Council workers left with 'no choice' take industrial action
LIVINGSTONE Shire council workers are meeting with union reps this afternoon to plan industrial action on Friday.
This week's combined union action could be just the first in a series of actions over the coming weeks.
Australian Services Union organiser, Chris McJannett said union members across council will discuss a range of industrial actions this afternoon, including potential strikes, in an effort to convince the council to come back to the bargaining table to reach a fair outcome.
He said the council had left the workers with no choice after refusing any further negotiations.
"We want the council to come back to the table so workers can afford to keep working there," Mr McJannett said.
"They've been doing the best they can and working hard under very difficult circumstances for years now.
"Their requests to catch up and keep up with increases in the cost of living have fallen on deaf ears."
The Australian Manufacturing Workers Union has written to Livingstone mayor Bill Ludwig saying the industrial action is not intended to threaten or cause significant damage to the economy or the local community, or to endanger the health, safety or welfare of the community.
AMWU organiser, Glenn Sam said the union says was committed to ongoing negotiations to finalise an agreement but was met with "hostility" from council officers.
"Workers have not had a pay rise in four years that's kept up with the cost of living," Mr Sam said.
"They are looking for a pay rise to help them catch up and keep up in the term of this agreement.
"Council officers have been hostile.
"They have suggested more than once at the bargaining table that to deliver any pay rise will result in job losses and reduction of services.
"They are blackmailing the workers into trying to goad them into what they want."
"Out of all the agreements I've put together, I've never struck anything like this level of hostility."
Mr McJannett said, to their credit, the council had given workers a $20 a week pay rise, but were using it to say 'we've done this, don't ask for anything else'.

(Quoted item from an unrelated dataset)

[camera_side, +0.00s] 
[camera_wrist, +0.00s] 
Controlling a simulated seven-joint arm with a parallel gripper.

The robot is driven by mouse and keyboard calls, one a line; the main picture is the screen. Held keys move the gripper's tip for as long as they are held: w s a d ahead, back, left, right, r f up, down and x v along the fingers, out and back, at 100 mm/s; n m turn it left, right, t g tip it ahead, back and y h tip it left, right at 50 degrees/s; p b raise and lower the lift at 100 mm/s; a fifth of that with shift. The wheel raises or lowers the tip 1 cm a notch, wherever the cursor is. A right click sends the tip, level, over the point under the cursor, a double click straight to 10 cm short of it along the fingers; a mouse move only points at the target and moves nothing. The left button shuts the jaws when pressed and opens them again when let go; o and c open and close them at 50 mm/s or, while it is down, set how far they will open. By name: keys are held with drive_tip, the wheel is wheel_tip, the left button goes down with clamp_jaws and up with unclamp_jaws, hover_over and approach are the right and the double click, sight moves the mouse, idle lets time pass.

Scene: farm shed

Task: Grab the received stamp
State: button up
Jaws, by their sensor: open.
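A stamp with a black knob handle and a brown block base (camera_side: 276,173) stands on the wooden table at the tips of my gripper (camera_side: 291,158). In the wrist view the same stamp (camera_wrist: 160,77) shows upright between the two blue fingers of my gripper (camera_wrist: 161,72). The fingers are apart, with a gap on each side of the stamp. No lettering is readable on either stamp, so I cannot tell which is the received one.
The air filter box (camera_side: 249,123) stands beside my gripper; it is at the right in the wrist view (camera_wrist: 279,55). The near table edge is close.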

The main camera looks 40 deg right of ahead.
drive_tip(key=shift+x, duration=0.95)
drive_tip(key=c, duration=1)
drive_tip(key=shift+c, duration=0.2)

"That's less than the CPI increase this year alone," he said.
"The council is the heart of this community; they pull things together when we have natural disasters, they are the stable employer and everything they do has a huge flow on impact on the community.
"But every time they talk about pay rises, they talk about job cuts.
"The guys and girls are not asking for anything unreasonable. They haven't had a significant pay rise for many years."
The protected combined union action could see different departments decide on different responses this afternoon.
Possible industrial action on Friday could include refusal to undertake certain duties, work stoppages and periodic bans on paperwork or using electronic devices.
Mr McJannett, a candidate in the 2016 LSC election, said it had been a "very long time" since council workers had taken this kind of action.
"Pre-amalgamation, LSC was one of the best employers when it came to councils," he said.
"That's one of the reasons there was such strong support from those who had an association with the council then.
"This is not what they fought to get back.
"The councillors are not directly involved. We are hoping they will step up but at this stage they haven't.
"We have asked them and at this point they have decided to leave it to the CEO to apply to the QIRC.
"This council provides some amazing services that not all councils do, and the pride in these services is off the back of their workforce, which based on our calculations are around 3 per cent behind based on CPI rises across the term of this agreement."
Livingstone Shire Council has been contacted for a response.